┌────────

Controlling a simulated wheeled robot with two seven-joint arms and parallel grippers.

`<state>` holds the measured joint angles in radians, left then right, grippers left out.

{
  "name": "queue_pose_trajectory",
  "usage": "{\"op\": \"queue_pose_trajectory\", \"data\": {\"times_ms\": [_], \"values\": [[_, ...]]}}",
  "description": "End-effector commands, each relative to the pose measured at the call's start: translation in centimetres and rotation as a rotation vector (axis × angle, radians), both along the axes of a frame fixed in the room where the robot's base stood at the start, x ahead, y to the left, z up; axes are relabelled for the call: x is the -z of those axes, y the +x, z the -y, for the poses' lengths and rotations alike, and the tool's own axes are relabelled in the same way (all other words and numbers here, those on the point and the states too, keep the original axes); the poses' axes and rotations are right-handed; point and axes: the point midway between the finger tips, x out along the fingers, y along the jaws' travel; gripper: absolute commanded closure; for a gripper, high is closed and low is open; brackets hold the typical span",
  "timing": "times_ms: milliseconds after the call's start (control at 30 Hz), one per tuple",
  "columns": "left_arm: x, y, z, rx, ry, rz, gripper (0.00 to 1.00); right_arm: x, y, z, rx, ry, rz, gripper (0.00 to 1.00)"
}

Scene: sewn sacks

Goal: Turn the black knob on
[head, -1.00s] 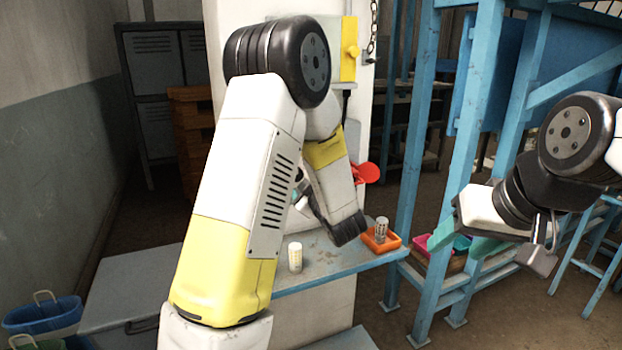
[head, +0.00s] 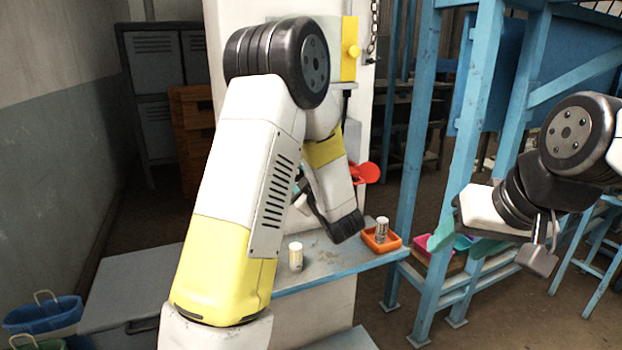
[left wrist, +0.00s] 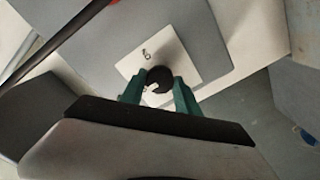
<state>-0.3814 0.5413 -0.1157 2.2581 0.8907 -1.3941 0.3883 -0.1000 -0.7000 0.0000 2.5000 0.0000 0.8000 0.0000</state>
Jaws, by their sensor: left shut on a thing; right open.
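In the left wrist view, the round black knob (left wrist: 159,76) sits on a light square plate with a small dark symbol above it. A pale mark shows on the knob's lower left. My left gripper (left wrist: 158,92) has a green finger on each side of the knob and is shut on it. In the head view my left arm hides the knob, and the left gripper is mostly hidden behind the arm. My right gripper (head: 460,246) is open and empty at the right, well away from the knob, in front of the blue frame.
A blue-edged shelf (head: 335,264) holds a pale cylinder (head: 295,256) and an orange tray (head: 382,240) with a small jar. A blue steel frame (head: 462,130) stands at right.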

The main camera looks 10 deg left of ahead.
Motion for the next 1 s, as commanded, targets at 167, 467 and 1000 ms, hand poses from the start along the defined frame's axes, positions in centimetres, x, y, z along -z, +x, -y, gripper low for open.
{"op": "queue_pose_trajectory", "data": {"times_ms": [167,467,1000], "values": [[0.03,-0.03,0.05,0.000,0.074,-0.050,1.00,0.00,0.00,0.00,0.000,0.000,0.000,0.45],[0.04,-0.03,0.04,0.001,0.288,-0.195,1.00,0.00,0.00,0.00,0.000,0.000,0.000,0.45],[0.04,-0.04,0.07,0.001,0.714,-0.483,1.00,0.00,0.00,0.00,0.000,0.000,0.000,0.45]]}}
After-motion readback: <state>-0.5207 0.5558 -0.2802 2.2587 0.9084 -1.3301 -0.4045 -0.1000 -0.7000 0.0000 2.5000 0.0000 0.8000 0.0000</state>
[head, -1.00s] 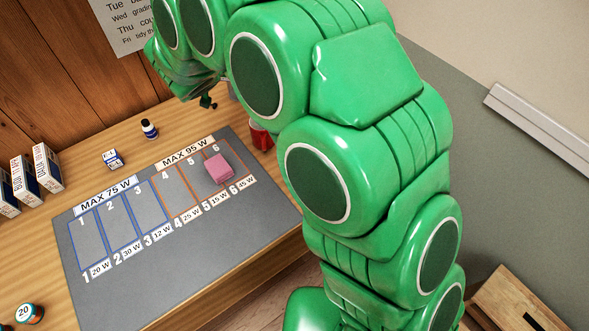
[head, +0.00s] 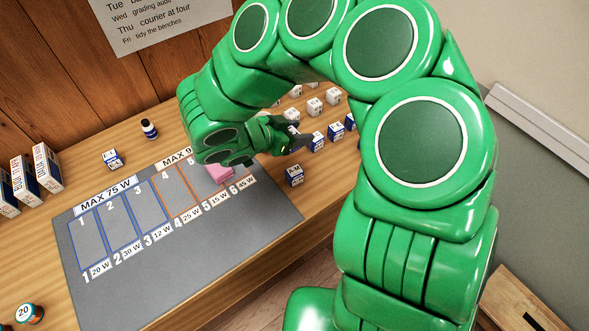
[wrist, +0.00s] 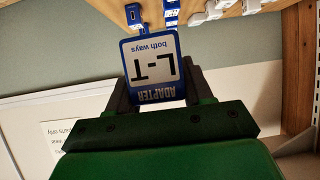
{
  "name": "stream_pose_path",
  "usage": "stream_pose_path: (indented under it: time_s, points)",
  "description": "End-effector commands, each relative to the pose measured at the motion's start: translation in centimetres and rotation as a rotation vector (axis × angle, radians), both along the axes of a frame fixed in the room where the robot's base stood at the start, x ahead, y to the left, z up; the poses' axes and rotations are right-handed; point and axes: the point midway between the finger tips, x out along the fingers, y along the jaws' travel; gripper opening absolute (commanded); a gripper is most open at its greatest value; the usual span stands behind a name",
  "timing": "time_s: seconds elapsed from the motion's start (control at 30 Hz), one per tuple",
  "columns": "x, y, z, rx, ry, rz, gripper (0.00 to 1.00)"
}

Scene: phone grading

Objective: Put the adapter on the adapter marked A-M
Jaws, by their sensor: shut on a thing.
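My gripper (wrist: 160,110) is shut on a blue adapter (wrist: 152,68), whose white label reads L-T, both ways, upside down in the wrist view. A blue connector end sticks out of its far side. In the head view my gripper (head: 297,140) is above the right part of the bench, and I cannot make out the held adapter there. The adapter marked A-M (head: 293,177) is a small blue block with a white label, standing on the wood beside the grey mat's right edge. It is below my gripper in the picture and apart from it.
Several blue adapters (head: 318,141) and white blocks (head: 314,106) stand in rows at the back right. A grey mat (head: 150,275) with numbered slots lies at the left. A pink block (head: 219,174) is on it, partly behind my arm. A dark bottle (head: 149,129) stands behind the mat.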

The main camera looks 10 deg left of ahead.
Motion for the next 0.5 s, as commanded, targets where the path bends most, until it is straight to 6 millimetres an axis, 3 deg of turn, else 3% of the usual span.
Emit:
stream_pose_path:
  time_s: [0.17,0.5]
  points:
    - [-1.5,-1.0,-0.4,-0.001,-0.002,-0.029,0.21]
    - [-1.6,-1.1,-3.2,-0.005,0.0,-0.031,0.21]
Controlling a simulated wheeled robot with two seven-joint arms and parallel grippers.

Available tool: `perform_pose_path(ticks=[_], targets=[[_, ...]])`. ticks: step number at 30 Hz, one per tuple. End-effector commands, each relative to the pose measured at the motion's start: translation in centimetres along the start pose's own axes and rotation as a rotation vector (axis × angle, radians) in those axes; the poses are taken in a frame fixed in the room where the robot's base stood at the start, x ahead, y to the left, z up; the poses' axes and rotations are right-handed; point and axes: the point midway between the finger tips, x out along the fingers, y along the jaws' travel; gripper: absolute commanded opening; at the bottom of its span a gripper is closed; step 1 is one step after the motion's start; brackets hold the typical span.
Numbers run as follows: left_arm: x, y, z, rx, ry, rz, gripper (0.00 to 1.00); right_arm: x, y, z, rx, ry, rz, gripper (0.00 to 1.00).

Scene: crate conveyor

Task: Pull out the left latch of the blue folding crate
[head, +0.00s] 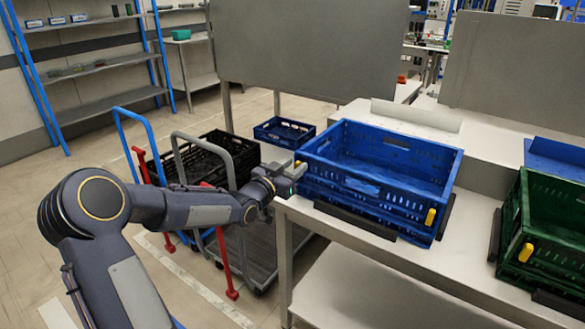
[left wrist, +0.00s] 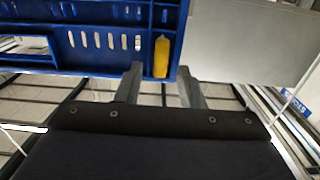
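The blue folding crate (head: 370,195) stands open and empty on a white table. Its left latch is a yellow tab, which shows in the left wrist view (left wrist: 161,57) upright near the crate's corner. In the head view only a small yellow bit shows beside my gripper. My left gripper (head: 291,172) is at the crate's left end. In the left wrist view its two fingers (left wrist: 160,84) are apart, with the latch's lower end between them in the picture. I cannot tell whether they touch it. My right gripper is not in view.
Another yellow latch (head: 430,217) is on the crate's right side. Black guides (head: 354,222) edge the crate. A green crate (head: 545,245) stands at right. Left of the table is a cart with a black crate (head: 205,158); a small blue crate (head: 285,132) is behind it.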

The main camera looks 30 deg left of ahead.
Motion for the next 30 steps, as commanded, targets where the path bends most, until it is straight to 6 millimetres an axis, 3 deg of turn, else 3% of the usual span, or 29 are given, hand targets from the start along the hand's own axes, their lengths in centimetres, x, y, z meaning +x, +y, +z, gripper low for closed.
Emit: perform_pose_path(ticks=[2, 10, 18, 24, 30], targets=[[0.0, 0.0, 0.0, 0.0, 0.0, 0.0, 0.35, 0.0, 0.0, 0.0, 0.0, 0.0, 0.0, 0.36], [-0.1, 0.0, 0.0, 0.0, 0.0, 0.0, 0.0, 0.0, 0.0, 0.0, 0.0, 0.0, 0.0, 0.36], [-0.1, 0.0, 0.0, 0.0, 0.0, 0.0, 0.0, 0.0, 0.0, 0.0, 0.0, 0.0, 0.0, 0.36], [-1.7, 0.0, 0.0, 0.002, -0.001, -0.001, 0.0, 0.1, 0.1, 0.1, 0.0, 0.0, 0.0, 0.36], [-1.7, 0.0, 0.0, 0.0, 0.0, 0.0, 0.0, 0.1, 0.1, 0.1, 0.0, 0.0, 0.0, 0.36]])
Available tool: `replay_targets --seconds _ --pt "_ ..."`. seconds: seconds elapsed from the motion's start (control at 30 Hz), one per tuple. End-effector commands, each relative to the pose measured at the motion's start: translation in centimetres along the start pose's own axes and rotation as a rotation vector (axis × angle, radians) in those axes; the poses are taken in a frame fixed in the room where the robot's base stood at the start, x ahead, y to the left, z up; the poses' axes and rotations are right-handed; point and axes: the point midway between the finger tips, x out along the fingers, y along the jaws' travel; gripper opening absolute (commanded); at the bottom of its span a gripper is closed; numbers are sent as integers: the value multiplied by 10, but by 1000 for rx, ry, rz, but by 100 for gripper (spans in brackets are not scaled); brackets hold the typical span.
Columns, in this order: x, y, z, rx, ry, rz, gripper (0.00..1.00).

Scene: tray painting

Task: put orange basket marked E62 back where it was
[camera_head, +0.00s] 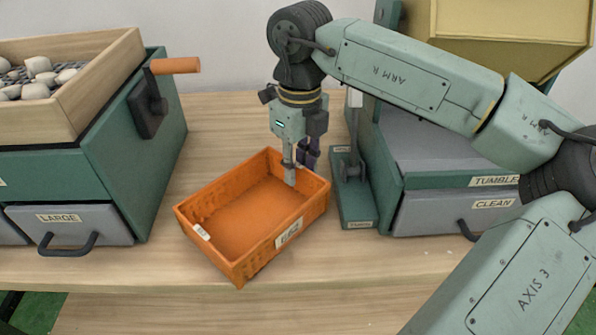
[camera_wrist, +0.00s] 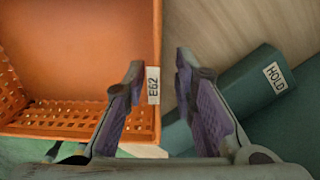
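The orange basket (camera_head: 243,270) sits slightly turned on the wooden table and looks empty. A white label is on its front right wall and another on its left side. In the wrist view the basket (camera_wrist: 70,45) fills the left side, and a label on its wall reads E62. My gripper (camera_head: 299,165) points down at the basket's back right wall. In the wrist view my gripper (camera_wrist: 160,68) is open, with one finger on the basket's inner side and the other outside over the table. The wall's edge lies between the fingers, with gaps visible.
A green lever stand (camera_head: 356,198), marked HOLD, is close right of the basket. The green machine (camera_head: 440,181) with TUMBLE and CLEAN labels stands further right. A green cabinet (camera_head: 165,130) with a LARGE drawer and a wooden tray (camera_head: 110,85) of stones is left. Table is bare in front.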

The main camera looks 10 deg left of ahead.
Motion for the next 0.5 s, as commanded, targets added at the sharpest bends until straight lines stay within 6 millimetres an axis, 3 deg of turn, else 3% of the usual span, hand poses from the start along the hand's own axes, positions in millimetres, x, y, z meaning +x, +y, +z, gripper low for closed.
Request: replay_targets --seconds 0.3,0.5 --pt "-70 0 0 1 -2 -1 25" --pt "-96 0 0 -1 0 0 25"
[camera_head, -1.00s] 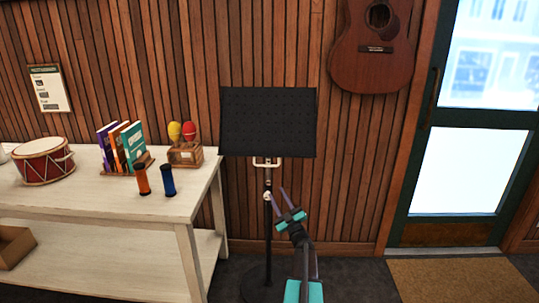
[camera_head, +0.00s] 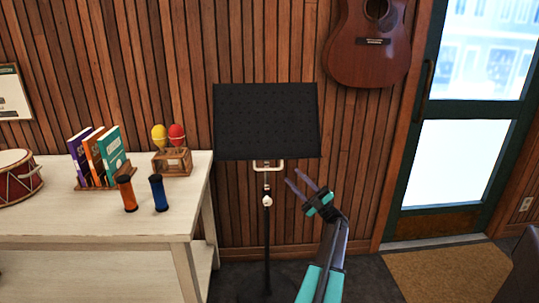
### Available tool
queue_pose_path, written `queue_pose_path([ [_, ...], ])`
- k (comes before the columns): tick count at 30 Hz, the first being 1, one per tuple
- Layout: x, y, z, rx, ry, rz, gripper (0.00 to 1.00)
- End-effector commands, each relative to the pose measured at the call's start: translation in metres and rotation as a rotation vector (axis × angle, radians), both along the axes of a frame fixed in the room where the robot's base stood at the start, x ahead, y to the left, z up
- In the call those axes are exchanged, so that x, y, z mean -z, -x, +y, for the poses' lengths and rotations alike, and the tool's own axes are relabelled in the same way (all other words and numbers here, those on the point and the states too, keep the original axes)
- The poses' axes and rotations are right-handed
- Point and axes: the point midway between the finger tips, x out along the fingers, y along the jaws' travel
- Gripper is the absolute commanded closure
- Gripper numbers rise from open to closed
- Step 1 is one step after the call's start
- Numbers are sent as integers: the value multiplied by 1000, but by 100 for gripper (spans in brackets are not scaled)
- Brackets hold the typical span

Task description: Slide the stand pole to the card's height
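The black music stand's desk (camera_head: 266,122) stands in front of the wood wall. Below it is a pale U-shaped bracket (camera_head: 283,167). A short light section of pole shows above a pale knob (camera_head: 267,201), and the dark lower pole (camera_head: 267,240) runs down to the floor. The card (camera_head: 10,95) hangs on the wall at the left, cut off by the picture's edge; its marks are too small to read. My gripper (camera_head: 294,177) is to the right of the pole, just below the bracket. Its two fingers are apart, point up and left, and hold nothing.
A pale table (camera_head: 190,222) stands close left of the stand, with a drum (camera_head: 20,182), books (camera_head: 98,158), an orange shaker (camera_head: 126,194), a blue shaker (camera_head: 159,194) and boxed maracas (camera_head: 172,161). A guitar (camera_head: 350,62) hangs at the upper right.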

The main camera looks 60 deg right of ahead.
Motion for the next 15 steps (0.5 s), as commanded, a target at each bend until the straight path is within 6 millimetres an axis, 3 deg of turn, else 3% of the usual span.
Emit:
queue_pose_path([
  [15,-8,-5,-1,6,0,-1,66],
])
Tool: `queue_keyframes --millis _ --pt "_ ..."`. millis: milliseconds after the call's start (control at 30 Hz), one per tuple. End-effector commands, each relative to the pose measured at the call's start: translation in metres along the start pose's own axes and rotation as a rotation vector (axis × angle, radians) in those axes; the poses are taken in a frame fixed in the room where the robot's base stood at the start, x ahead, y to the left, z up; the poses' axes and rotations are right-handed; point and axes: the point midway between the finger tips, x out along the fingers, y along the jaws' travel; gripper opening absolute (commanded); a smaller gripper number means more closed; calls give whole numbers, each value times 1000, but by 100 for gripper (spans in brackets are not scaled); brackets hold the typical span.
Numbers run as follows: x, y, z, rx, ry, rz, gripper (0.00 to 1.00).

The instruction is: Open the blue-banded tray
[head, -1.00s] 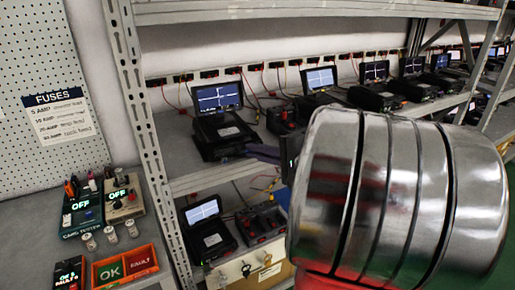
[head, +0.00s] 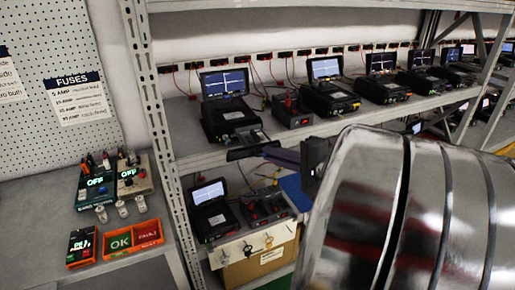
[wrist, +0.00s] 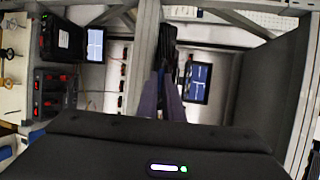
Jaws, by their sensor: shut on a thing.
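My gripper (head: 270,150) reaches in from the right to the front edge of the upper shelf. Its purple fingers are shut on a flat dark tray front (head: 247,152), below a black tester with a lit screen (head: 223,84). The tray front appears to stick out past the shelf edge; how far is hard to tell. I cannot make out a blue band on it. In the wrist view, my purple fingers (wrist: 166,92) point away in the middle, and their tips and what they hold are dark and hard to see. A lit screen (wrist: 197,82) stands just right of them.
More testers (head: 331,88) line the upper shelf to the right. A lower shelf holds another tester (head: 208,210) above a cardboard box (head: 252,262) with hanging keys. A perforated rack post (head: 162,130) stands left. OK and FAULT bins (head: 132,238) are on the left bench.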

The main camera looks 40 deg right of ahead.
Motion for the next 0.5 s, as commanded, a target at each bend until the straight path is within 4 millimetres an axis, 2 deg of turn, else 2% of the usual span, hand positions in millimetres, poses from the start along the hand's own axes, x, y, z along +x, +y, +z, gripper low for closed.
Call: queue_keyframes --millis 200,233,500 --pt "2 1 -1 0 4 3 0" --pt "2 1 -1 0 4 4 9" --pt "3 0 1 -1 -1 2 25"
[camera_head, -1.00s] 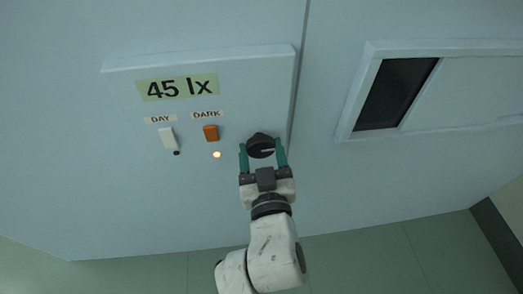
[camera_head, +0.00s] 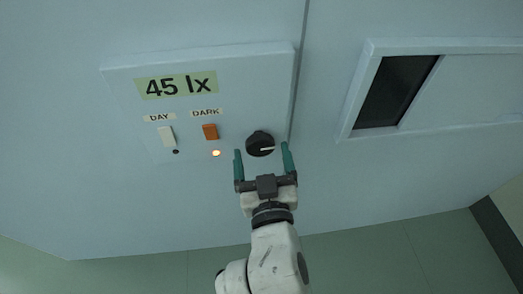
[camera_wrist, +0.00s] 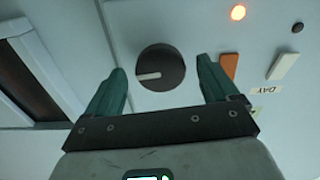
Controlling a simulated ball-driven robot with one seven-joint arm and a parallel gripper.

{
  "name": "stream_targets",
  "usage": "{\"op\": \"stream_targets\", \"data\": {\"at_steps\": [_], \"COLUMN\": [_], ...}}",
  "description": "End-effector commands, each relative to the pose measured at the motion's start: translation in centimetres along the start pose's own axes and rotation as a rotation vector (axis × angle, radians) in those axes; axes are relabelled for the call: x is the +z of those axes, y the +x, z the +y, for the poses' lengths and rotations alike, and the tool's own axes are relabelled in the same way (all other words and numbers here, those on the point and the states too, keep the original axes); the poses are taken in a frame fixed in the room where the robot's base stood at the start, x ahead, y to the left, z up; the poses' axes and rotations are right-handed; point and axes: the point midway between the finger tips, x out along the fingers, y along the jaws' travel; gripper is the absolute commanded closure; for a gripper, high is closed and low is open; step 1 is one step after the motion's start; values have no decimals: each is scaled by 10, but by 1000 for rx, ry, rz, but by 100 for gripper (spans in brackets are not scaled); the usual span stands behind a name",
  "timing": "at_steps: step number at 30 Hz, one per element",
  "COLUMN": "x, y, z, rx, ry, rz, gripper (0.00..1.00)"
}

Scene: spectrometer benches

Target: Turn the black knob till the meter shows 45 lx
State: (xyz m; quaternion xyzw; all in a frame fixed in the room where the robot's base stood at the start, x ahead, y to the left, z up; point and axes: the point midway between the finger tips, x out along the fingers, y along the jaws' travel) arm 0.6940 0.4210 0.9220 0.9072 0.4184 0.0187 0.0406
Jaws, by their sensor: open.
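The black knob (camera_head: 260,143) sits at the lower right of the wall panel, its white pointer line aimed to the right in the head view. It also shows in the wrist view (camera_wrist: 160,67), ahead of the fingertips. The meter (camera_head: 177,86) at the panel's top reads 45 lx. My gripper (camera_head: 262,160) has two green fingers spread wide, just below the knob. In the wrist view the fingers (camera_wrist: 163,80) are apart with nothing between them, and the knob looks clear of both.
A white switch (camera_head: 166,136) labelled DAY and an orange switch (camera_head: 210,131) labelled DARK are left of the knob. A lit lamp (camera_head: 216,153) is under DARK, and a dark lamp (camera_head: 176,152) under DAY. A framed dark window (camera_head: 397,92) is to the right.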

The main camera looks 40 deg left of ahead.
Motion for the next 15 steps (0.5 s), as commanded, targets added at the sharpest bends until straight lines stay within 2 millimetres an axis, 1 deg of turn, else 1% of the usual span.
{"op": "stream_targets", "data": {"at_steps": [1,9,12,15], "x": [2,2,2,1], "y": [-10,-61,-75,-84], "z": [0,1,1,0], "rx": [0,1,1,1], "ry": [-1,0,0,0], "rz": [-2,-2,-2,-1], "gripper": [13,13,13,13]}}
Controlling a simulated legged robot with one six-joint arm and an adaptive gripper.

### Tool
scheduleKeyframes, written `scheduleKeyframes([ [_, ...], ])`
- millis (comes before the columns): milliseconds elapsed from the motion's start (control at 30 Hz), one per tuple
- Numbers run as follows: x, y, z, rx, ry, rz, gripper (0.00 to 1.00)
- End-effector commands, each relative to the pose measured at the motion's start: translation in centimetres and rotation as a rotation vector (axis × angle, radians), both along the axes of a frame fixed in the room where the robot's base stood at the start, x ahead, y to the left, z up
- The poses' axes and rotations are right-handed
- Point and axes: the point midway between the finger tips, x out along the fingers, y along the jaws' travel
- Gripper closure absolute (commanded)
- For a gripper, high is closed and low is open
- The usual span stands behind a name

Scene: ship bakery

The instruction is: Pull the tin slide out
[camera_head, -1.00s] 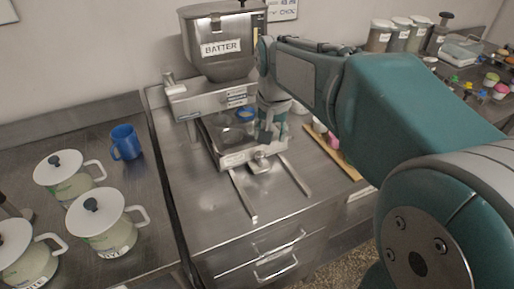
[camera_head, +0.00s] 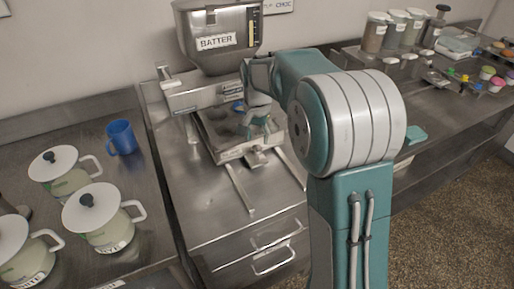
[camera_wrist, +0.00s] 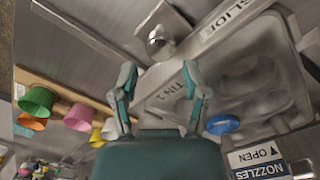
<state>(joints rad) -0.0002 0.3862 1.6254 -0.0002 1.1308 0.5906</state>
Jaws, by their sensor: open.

└────────

■ **Instructions to follow**
Identify the lines above with the word "name". Copy them.

■ **Completed exercise**
  "name": "queue_pose_trajectory",
  "name": "stream_pose_path",
  "description": "End-effector commands, each relative to the pose measured at the motion's start: translation in centimetres and rotation as a rotation vector (axis × angle, radians), both along the axes of a frame fixed in the room where the robot's base stood at the start, x ahead, y to the left, z up; the poses' axes and rotations are right-handed; point and axes: the point midway between the finger tips, x out along the fingers, y along the jaws' travel; gripper opening absolute (commanded); a gripper is most open at its greatest value; the usual span stands behind a name",
  "name": "stream_targets",
  "description": "End-effector commands, each relative to the pose measured at the motion's start: translation in centimetres along the start pose's own axes and rotation as a rotation vector (axis × angle, radians) in those axes; axes are relabelled for the call: x is the +z of those axes, y the +x, z the +y, for the poses' lengths and rotations alike, and the tool's own axes are relabelled in the same way (all other words and numbers here, those on the point and the states too, keep the original axes); the poses are taken in a frame fixed in the room where the robot's base stood at the start, x ahead, y to the left, z up; the poses' axes and rotations are right-handed; point and axes: the point midway between the finger tips, x out along the fingers, y along the jaws' travel; gripper is the absolute commanded closure; for a gripper, high is closed and low is open; step 1 is one step after the motion's start; values have no decimals: each is scaled by 10, but by 1000 for rx, ry, rz, but by 100 for gripper (spans in brackets are not scaled); the usual span stands behind a name",
- The usual span stands behind a name

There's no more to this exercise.